■ Task
In how many lines does the string "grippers" appear? Answer with the number only.

■ Supplied information
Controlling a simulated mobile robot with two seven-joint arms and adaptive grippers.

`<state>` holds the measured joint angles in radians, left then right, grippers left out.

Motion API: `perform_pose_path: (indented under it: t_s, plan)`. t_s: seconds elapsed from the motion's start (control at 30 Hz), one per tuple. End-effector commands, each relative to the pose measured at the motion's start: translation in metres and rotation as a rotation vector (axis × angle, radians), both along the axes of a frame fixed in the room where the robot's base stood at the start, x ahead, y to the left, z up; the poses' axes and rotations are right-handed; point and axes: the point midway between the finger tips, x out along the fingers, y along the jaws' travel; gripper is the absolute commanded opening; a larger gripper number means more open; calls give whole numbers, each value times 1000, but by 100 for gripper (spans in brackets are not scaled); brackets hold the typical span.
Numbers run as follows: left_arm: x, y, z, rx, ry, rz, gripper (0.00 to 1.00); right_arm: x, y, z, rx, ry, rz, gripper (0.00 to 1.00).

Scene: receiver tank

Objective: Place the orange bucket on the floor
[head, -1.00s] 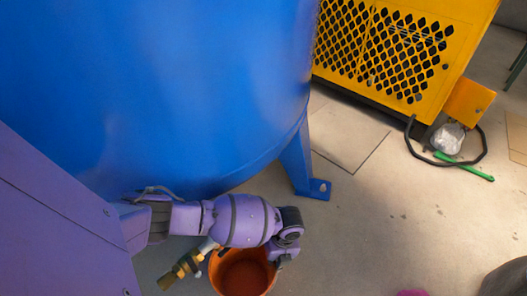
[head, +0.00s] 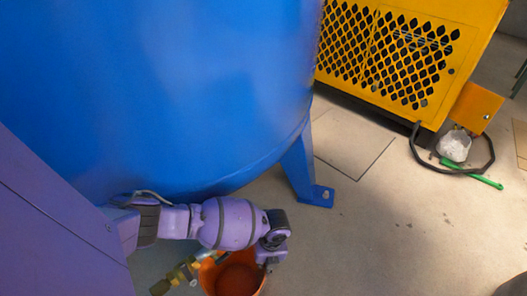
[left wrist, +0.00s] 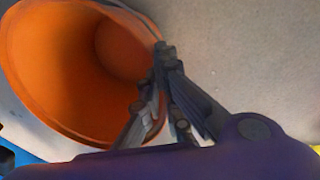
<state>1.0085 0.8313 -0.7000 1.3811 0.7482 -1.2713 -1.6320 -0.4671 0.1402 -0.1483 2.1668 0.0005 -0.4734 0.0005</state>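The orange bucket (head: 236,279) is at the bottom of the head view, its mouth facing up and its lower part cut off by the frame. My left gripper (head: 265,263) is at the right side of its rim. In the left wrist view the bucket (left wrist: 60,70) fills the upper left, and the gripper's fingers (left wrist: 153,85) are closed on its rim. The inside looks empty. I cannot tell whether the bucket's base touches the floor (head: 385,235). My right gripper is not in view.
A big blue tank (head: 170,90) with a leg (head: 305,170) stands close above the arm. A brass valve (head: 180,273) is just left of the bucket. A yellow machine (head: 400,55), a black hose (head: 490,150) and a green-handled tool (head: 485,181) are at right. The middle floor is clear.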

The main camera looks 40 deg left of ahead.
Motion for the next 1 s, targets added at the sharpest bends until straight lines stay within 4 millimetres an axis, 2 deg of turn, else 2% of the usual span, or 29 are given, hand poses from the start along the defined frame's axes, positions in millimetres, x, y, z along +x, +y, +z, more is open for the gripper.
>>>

■ Correct answer
2